Germans choose right person for the challenges ahead
Despite her drop in support and seats won by a far-right party, Angela Merkel remains a steady hand who can strike a coalition deal and tackle pressing issues
The German political landscape has been shaken by Sunday’s election, even though Angela Merkel will serve a fourth term as leader. Her conservative Christian Democratic Union had its worst result since 1949, the opposition Social Democrats have been similarly wounded and will opt out of the coalition and, most troubling, there will be a significant far-right presence in parliament for the first time in half a century. Difficulties lie ahead for the chancellor, the most immediate being forming a government. But for all the surprises, the nation remains politically calm and Merkel is still Europe’s most powerful politician, comforting constants to help China, the European Union and world deal with their challenges.
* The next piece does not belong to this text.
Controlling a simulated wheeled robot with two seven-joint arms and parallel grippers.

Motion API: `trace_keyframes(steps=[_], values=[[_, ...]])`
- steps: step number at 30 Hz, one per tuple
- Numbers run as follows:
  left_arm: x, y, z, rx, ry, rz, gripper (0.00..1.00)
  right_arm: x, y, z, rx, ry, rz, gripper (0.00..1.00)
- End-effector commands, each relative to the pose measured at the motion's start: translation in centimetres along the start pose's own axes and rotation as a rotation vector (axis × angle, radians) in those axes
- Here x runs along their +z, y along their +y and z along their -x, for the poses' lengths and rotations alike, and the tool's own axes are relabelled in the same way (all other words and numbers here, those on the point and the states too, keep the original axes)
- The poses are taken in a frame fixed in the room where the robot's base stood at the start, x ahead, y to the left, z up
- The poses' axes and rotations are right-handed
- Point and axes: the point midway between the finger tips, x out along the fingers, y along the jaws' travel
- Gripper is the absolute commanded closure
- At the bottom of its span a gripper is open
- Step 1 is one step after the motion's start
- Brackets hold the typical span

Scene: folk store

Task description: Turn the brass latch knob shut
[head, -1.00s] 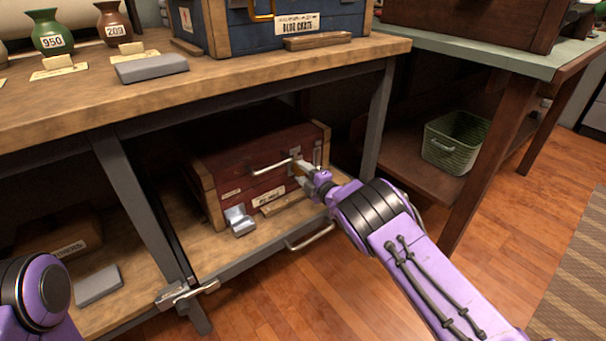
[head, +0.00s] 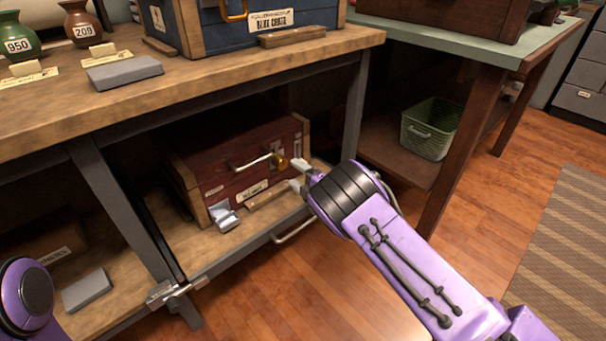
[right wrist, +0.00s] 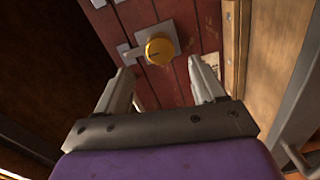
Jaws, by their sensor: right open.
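The brass latch knob (head: 281,160) is on the front of a dark red wooden crate (head: 217,172) on the lower shelf. In the right wrist view the round knob (right wrist: 160,48) shows a short dark line on its face, and a pale metal latch piece sticks out to its left. My right gripper (head: 298,175) is open and empty, just in front and to the right of the knob. In the right wrist view its fingertips (right wrist: 160,70) stand apart with the knob beyond them, not gripped. My left gripper is out of view.
The crate has a metal handle (head: 250,163) left of the knob. A small grey metal piece (head: 224,215) sits at its front left. Another handle (head: 294,229) is at the shelf's front edge. A green basket (head: 429,128) stands on the right-hand shelf. A blue crate (head: 250,25) sits above.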

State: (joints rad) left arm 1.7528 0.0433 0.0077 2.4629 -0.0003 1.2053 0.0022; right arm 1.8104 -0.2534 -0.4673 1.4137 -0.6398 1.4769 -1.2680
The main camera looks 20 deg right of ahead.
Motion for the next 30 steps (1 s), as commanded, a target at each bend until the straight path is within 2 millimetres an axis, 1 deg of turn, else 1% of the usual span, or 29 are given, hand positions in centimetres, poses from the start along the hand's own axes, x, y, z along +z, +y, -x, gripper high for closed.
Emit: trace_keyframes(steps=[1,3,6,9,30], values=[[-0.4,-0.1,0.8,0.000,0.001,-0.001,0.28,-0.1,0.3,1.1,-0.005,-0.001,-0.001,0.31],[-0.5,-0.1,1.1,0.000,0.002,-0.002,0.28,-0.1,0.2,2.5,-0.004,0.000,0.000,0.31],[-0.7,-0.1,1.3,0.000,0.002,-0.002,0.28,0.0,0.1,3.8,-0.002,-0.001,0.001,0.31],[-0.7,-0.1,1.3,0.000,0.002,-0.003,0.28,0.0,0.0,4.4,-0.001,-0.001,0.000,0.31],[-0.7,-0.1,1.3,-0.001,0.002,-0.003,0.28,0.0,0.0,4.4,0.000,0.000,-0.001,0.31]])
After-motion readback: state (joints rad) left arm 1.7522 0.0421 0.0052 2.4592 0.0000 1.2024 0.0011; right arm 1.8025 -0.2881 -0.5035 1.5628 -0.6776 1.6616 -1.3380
Merkel’s open-door refugee policy is largely blamed for her party’s drop in support of about 10 per cent. Concern about the consequences, especially in the less-developed east, led to backing for the extremist Alternative for Germany, which took 13 per cent of the vote and will be the third-biggest party in parliament with 95 seats. But while its anti-Europe views that migrants should be barred and Muslims pose a threat have won votes, fears about its rise are overblown. The other five parties have vowed to isolate it and the 87 per cent of Germans who opted for mainstream thinking prove its limits. Society can now properly debate and debunk its views.
Germany’s reasonable economic growth has ensured Merkel’s return. But there are challenges from the protectionist ways of US President Donald Trump and Britain’s vote to leave the EU. Trade negotiations with China could also be problematic; both sides fret about the fairness of investment deals and Germans worry that their technological edge is being threatened. But all need a stable Germany that is led by a chancellor who has a steady hand.
Merkel offers that. She has to strike a deal with the Greens and pro-business liberals to form a government. Resolving the refugee question will require a deft strategy. Then there is the squabbling within the EU over Britain and continued pressure from member nations in the south to secede. Fortunately, Germans have chosen the best person to take on such challenges.